Washington ($188,734) The State of Washington Department of Information Services will build and implement an automated system for the generation of an electronic judgment and sentence document in Pierce County. The new system will also include a master charge table that is updated by each jurisdiction. This will replace the current manual process and will be integrated among all Pierce County public safety and justice agencies. Pierce County will implement the use of the master charge table in the Electronic Court Order, and existing systems, in order to accurately track and maintain an offender's charges from arrest through disposition. This will include development of a system to generate an imaged court order and NIEM-compliant electronic version for distribution.
West Virginia ($309,278) The West Virginia Division of Criminal Justice Services will use funds to: 1) provide the FBI NICS with notification of 100 percent of the mental hygiene records that meet the federal prohibitor under 18 USC 922(g)(4) from purchasing or possessing a firearm; and 2) develop and implement a state mental hygiene database that will create an automated repository of mental hygiene records and enable submission of those federally disqualifying records directly to the NICS database.
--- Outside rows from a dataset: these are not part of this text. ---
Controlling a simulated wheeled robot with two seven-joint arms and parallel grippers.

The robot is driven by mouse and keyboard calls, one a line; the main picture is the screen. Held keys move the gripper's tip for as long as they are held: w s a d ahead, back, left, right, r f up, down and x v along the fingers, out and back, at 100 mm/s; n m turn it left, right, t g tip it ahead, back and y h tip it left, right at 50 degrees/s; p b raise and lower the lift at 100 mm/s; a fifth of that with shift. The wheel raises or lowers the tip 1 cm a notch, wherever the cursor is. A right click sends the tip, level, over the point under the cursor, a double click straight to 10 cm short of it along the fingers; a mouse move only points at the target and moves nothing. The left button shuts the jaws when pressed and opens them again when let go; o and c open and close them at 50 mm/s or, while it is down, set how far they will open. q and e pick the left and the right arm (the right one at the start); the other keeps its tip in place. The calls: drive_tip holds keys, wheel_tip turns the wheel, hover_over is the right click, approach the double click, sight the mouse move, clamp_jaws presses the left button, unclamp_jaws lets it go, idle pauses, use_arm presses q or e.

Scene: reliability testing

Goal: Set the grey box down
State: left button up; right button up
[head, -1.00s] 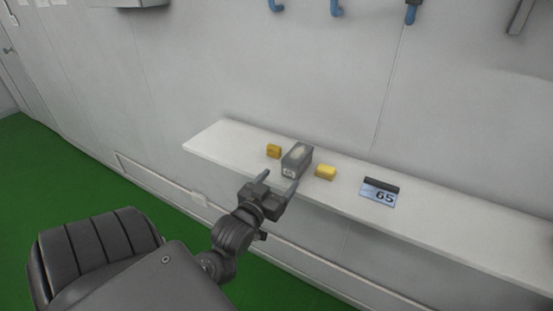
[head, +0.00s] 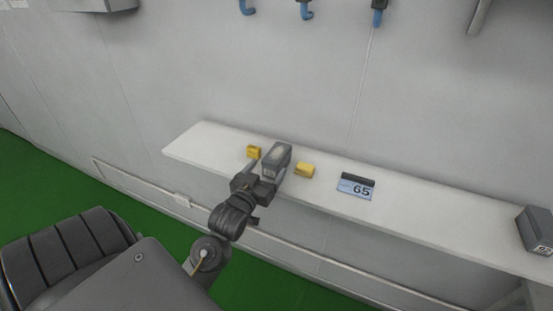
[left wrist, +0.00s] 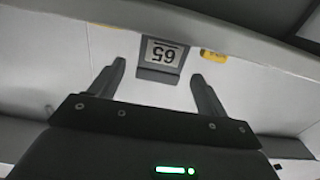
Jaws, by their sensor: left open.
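The grey box (head: 277,154) stands on the white shelf (head: 200,146) between two yellow blocks. My left gripper (head: 266,171) is at its near side and hides the lower part of the box in the head view. In the left wrist view the box (left wrist: 163,57) shows a label reading 65, upside down, between the tips of the open fingers (left wrist: 158,70). Gaps show between the box and both fingers. My right gripper is in neither view.
One yellow block (head: 253,152) is left of the box, another (head: 304,170) right of it. Another grey box (head: 537,229) is at the right edge. Bare shelf lies between them. The wall rises behind.

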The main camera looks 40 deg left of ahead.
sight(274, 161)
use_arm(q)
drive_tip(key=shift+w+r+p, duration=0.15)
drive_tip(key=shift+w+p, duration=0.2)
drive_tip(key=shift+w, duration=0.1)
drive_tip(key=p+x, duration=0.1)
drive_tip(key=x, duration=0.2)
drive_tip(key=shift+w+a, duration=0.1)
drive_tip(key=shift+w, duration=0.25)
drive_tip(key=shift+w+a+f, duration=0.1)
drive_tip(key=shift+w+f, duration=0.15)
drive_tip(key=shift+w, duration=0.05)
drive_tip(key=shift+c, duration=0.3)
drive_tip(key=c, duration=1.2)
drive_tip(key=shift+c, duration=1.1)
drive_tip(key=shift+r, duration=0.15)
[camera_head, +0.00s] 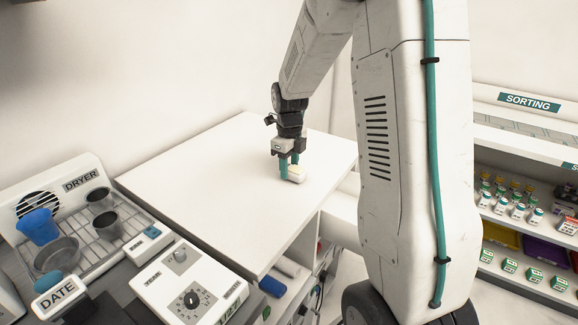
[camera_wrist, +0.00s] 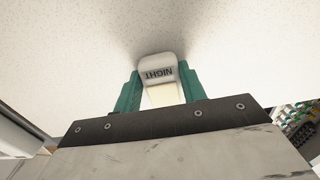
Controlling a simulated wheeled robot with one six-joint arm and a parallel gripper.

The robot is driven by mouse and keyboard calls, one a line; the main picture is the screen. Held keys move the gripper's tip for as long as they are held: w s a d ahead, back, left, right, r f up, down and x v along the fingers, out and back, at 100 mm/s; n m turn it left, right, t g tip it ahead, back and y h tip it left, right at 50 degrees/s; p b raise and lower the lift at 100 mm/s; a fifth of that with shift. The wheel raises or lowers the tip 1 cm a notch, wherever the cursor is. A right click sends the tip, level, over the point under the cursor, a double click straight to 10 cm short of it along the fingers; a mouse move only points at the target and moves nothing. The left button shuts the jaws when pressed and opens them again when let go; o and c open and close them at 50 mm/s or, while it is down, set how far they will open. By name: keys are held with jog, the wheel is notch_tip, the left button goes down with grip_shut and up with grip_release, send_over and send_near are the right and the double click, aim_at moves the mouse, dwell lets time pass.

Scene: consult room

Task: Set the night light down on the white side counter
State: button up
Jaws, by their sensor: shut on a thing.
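The night light (camera_head: 297,173) is a small white block with a cream panel. In the wrist view the night light (camera_wrist: 158,70) shows the word NIGHT on its white end. My gripper (camera_head: 289,172) has teal fingers, one on each side of the night light, and is shut on it. The wrist view shows the same gripper (camera_wrist: 160,95) from behind. The white side counter (camera_head: 225,180) is directly below the night light. The night light is at or just above the counter top; I cannot tell whether it touches.
A dryer rack (camera_head: 85,225) with cups and a bowl stands at the left. Sorting shelves (camera_head: 525,200) with bottles are at the right. The counter top around my gripper is clear.

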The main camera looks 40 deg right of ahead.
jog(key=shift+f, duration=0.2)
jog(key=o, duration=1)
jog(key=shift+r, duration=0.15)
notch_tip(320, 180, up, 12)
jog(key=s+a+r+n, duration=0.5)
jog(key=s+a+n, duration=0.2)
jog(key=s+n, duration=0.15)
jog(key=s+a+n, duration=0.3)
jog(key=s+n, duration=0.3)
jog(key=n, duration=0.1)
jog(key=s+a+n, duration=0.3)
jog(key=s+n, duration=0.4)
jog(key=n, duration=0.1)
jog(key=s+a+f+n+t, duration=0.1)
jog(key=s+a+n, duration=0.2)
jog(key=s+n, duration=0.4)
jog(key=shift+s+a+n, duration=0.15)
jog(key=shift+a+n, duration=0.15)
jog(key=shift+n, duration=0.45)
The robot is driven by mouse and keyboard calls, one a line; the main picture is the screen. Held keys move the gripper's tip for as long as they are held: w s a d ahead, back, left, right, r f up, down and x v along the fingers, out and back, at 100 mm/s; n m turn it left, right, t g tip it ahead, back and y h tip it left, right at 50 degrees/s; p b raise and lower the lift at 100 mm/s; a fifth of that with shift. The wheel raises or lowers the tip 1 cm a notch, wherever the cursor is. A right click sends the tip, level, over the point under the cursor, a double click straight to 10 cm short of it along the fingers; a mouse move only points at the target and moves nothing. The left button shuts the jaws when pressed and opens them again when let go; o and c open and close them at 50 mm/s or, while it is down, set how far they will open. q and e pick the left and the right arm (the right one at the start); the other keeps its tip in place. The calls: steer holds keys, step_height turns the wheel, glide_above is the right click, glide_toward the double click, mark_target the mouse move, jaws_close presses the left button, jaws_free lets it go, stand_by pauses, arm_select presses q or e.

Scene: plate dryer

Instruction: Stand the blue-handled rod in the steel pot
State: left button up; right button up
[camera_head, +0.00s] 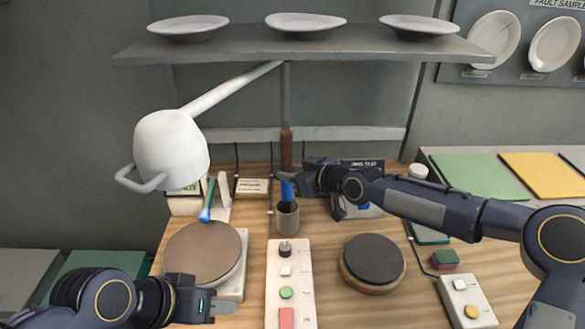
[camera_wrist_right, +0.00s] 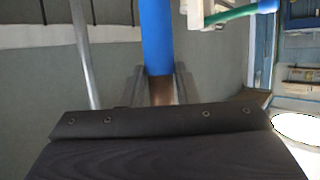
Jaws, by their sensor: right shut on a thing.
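My right gripper (camera_head: 287,177) is shut on the blue-handled rod (camera_head: 287,190), near where its brown part meets the blue part. The rod is upright, blue end down and brown part up. The steel pot (camera_head: 287,220) stands on the wooden table directly below it. The blue end is at the pot's mouth; I cannot tell whether it is inside. In the right wrist view the blue part (camera_wrist_right: 157,38) extends away from the fingers, with brown between them. My left gripper (camera_head: 212,303) is low at the left, by the round brown plate; its jaw opening is unclear.
A green rod with a blue end (camera_head: 207,203) leans at a white holder left of the pot. A white lamp (camera_head: 172,148) hangs above left. A button panel (camera_head: 290,300) and a dark round disc (camera_head: 372,262) lie in front. A shelf with plates (camera_head: 310,44) spans the back.

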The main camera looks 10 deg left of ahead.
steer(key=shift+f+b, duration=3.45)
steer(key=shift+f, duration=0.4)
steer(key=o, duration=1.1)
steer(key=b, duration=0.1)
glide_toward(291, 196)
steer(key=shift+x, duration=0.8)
Wisconsin ($300,000) The Wisconsin Office of Justice Assistance will use funds to update case outcomes and automate access to persons prohibited from possessing or receiving a firearm. Funds will be used to accomplish the following activities: 1) continue automating dispositions that are submitted to the FBI by reformatting and programming the disposition data to update the III files; 2) format changes to the Prohibited Category codes used to report individuals to the NICS Denied Persons File; and, 3) deploy e-referral interface between the Wisconsin prosecutor case management system and law enforcement to allow for the transmission of arrest reports from the law enforcement agency to the prosecutors' PROTECT system. This will greatly decrease the number of arrests without disposition data.